** START SUPPLIED MATERIAL **
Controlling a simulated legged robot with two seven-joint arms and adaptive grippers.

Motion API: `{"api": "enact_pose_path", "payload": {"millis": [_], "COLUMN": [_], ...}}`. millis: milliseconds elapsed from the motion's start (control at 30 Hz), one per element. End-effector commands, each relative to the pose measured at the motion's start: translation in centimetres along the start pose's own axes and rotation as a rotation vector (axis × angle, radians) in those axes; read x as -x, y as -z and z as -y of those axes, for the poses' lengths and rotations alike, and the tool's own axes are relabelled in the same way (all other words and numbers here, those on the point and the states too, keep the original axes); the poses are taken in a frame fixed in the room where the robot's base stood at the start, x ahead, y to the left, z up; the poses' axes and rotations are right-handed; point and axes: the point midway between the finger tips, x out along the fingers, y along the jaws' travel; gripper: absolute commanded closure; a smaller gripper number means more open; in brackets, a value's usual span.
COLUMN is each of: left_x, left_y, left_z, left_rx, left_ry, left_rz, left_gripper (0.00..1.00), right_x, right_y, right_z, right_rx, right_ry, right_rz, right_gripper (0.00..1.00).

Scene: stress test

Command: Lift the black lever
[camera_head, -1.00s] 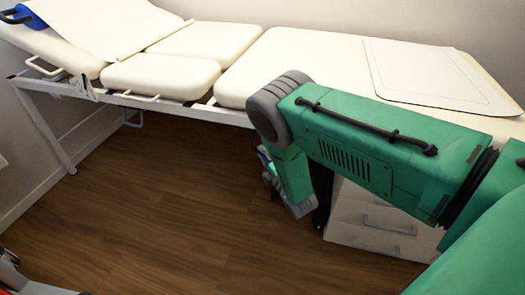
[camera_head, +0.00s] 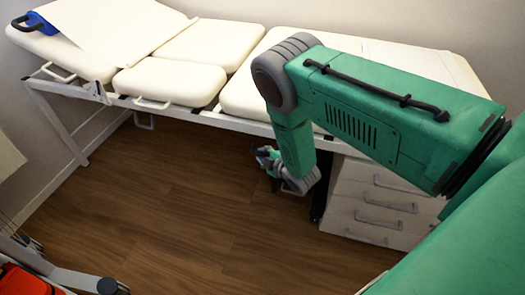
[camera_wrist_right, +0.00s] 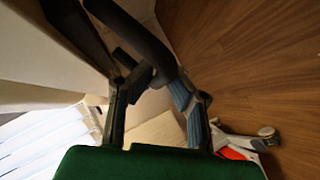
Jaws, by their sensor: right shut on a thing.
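In the right wrist view a thick black lever (camera_wrist_right: 140,36) comes down from the top and ends between the fingers. My right gripper (camera_wrist_right: 155,92) is shut on it near its lower end. In the head view my right gripper (camera_head: 268,158) is low beside the bed's edge, partly covered by my own green forearm. The lever cannot be made out there. My left gripper is in neither view now.
A cream examination bed (camera_head: 175,82) on a white frame runs along the wall. A white drawer unit (camera_head: 372,212) stands under its right part. A cart with an orange-red part (camera_head: 25,282) is at the lower left. The wooden floor (camera_head: 165,200) between is clear.

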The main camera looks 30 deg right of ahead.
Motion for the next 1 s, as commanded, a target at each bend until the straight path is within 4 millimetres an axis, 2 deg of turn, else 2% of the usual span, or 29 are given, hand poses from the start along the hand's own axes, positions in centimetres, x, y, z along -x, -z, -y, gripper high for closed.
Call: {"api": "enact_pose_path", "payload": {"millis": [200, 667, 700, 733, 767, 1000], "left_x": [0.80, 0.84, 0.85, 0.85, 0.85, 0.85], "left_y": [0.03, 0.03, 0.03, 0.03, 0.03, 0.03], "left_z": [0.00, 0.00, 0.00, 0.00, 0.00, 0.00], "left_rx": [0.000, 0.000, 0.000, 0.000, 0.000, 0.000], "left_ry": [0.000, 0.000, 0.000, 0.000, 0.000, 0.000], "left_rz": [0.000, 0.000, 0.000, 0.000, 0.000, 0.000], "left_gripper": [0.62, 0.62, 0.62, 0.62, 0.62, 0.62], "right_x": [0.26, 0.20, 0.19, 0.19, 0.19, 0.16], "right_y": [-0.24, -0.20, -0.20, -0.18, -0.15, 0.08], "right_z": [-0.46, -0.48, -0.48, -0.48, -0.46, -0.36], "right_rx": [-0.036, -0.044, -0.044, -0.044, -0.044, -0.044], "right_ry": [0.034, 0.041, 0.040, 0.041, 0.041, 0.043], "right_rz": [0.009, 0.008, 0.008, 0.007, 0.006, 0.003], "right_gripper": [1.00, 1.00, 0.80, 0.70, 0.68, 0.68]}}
** END SUPPLIED MATERIAL **
PROBLEM REQUIREMENTS:
Please extract exactly the lines of the data, from the first through the line containing "The main camera looks 30 deg right of ahead.", and add no pictures to the copy.

EXERCISE OUTPUT:
Controlling a simulated legged robot with two seven-joint arms and adaptive grippers.

Motion API: `{"api": "enact_pose_path", "payload": {"millis": [_], "COLUMN": [_], ...}}`. millis: milliseconds elapsed from the motion's start (control at 30 Hz), one per element. End-effector commands, each relative to the pose measured at the motion's start: translation in centimetres along the start pose's own axes and rotation as a rotation vector (axis × angle, radians) in those axes; read x as -x, y as -z and z as -y of those axes, for the poses' lengths and rotations alike, and the tool's own axes are relabelled in the same way (all other words and numbers here, those on the point and the states too, keep the original axes); the poses are taken in a frame fixed in the room where the robot's base stood at the start, x ahead, y to the left, z up; the poses' axes and rotations are right-handed; point and axes: the point midway between the finger tips, x out along the fingers, y along the jaws' travel; gripper: absolute commanded closure; a smaller gripper number means more open; in brackets, a value's usual span.
COLUMN is each of: left_x, left_y, left_z, left_rx, left_ry, left_rz, left_gripper (0.00..1.00), right_x, right_y, right_z, right_rx, right_ry, right_rz, right_gripper (0.00..1.00).

Scene: stress test

Command: Lift the black lever
[camera_head, -1.00s] 
[camera_head, +0.00s] 
[camera_wrist_right, +0.00s] 
Jaws, by their sensor: right shut on a thing.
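In the right wrist view a thick black lever (camera_wrist_right: 140,36) comes down from the top and ends between the fingers. My right gripper (camera_wrist_right: 155,92) is shut on it near its lower end. In the head view my right gripper (camera_head: 268,158) is low beside the bed's edge, partly covered by my own green forearm. The lever cannot be made out there. My left gripper is in neither view now.
A cream examination bed (camera_head: 175,82) on a white frame runs along the wall. A white drawer unit (camera_head: 372,212) stands under its right part. A cart with an orange-red part (camera_head: 25,282) is at the lower left. The wooden floor (camera_head: 165,200) between is clear.

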The main camera looks 30 deg right of ahead.

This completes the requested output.